Removal of antimony (III) and antimony (V) from drinking water by ferric chloride coagulation: Competing ion effect and the mechanism analysis

Abstract

Antimony, a pollutant of priority interest by United States Environment Protection Agency (USEPA) and Europe Union (EU), is detected in soil and water with elevated concentration due to its extensive use in a variety of industries. However, antimony purification from liquid system is yet poorly documented. In this study, effect of competing ions on antimony (III/V) removal by ferric chloride (FC) coagulation was comprehensively investigated.

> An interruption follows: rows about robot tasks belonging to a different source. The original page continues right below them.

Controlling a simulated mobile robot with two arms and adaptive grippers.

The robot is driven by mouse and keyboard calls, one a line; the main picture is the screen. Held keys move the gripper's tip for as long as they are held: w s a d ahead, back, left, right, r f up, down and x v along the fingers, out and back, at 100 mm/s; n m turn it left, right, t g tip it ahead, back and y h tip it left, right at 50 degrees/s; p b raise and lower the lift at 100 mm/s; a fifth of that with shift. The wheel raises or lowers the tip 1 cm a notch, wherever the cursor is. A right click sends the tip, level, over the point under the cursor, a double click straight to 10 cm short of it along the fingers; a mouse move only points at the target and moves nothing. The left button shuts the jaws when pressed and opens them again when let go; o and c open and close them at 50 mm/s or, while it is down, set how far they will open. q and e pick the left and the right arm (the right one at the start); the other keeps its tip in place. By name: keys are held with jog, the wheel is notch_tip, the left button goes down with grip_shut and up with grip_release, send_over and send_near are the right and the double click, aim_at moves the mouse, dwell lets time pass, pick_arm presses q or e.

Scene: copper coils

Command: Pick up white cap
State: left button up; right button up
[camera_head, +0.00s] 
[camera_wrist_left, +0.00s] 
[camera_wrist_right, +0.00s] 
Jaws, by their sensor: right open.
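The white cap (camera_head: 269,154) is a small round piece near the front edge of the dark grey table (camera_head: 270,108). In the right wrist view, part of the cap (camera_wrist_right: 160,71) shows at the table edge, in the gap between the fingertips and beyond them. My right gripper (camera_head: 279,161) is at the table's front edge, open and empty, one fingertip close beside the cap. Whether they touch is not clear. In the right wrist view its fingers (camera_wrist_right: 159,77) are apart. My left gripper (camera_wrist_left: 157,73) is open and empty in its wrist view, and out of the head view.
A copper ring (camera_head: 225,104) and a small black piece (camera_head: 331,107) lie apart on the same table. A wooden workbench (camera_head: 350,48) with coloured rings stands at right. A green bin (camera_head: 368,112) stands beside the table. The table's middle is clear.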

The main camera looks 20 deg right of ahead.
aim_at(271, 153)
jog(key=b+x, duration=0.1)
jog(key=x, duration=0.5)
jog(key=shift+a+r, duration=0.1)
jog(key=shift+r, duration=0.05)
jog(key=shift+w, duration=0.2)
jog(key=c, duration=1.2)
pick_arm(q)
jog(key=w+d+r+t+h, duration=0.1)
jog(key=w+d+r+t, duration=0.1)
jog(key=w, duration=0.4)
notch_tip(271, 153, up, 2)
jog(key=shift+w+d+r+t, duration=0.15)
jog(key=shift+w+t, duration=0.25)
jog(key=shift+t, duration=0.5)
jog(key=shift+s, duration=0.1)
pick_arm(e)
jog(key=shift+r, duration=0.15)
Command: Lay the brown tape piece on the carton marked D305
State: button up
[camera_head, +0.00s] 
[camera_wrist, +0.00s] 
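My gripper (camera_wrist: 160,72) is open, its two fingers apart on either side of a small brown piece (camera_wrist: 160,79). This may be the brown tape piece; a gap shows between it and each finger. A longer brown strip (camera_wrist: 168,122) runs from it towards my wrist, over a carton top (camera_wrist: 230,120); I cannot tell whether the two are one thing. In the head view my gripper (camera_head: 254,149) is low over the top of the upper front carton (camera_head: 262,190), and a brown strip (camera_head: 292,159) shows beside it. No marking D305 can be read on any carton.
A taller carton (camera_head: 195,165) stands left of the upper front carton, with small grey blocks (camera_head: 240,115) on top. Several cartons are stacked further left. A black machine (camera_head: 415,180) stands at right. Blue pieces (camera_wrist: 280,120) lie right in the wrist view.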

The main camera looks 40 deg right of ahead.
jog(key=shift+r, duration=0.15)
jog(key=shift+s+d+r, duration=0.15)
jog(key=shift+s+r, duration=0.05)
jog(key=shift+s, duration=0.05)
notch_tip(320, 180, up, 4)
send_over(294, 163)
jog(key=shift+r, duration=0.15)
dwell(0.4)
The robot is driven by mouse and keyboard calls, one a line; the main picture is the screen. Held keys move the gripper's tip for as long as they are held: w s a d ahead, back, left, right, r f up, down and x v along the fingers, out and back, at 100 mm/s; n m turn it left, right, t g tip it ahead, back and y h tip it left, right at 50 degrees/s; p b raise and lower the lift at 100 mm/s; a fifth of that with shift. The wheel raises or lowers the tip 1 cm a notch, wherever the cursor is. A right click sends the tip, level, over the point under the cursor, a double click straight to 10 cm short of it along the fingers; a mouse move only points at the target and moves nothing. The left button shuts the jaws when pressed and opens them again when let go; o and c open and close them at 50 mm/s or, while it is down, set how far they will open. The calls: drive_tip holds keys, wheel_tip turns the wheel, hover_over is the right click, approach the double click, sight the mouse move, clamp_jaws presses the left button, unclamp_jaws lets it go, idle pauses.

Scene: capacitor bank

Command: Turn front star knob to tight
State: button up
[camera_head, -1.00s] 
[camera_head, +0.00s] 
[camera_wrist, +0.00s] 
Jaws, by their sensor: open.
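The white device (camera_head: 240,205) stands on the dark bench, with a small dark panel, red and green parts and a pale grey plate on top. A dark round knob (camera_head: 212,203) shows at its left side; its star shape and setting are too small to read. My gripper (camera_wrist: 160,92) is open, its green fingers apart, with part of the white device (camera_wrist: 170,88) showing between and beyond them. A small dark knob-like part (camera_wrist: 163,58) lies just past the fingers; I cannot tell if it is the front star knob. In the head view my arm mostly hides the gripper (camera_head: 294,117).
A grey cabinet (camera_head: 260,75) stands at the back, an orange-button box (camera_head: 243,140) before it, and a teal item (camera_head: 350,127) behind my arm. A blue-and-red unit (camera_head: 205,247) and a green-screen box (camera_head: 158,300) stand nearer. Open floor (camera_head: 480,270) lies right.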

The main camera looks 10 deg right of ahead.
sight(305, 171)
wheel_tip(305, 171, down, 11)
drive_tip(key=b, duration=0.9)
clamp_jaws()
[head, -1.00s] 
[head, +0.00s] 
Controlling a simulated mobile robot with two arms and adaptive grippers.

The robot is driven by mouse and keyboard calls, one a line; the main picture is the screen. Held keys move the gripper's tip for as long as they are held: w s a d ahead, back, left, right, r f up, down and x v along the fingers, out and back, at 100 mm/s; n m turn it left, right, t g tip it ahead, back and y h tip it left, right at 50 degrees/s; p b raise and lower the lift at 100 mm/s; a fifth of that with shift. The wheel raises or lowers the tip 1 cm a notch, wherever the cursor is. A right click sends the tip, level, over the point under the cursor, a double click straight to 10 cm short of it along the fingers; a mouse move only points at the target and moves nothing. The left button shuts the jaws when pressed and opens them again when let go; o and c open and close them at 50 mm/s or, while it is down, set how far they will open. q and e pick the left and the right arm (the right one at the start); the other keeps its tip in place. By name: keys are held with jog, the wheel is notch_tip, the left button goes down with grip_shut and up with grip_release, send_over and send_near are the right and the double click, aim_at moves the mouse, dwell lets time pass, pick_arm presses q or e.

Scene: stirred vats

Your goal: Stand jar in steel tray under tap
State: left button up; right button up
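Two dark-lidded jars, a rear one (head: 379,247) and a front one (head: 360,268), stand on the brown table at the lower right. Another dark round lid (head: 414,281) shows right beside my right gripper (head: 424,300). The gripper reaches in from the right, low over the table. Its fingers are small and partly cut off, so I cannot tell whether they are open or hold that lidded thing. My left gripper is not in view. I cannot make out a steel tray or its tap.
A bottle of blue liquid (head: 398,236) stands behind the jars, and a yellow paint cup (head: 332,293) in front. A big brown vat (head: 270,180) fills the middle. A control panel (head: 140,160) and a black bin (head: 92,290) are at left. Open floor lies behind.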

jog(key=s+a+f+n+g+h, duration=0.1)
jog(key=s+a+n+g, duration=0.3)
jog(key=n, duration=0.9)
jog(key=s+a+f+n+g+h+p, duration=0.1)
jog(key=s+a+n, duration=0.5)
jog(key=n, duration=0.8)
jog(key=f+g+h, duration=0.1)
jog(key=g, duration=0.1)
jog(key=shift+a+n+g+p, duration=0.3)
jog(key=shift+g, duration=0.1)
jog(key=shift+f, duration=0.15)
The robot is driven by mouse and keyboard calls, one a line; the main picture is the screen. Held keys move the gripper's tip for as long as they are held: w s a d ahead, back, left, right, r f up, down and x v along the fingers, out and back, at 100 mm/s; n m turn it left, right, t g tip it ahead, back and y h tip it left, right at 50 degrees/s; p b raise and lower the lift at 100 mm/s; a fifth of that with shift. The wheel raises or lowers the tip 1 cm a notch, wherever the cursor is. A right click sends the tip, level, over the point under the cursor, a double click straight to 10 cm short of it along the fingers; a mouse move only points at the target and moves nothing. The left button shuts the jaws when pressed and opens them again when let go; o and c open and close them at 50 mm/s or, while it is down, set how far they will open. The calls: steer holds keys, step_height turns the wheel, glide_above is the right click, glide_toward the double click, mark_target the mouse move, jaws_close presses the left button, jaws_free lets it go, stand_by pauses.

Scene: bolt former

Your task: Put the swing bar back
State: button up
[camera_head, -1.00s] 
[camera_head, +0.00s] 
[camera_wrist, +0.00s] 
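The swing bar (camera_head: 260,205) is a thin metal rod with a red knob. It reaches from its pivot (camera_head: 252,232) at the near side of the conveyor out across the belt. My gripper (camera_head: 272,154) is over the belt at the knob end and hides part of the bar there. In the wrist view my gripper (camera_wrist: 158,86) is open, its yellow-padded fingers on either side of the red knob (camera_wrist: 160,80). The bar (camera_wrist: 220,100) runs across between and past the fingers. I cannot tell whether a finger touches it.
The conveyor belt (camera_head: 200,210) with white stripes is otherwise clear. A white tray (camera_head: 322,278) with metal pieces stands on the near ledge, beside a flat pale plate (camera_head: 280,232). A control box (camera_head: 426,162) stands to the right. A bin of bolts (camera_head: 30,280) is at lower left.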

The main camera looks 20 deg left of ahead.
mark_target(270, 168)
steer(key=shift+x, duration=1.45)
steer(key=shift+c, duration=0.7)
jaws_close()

At lower FC dose (2× and 4 × 10 −4 mol/L of Fe), the percentage of Sb(V) removal showed a significant and continued decrease with the increasing presence of competing ions, including bicarbonate, sulfate, phosphate, and humic acid (HA). In contrast to Sb(V), Sb(III) removal remained highly effective, and was only slightly affected by the presence of HCO 3 − and SO 4 2−. Phosphate and HA considerably decreased Sb(III) removal at lower coagulant dose. However, with coagulant dose reaching 6 × 10 −4 mol/L of FC, Sb(III) removal became independent of phosphate and HA effect. The mechanism of antimony (III) adsorption onto hydrous ferric oxide (HFO) formed during FC coagulation, combined with a coprecipitation approach of anomalous incorporation of Sb(III) into HFO nanocrystaline, was proposed to interpret the effective Sb(III) removal under various suboptimal conditions. The predominance of Sb(V) adsorption onto HFO, including both surface and internal adsorption, can satisfactorily explain the Sb(V) removal with high sensitivity to competing ion effect.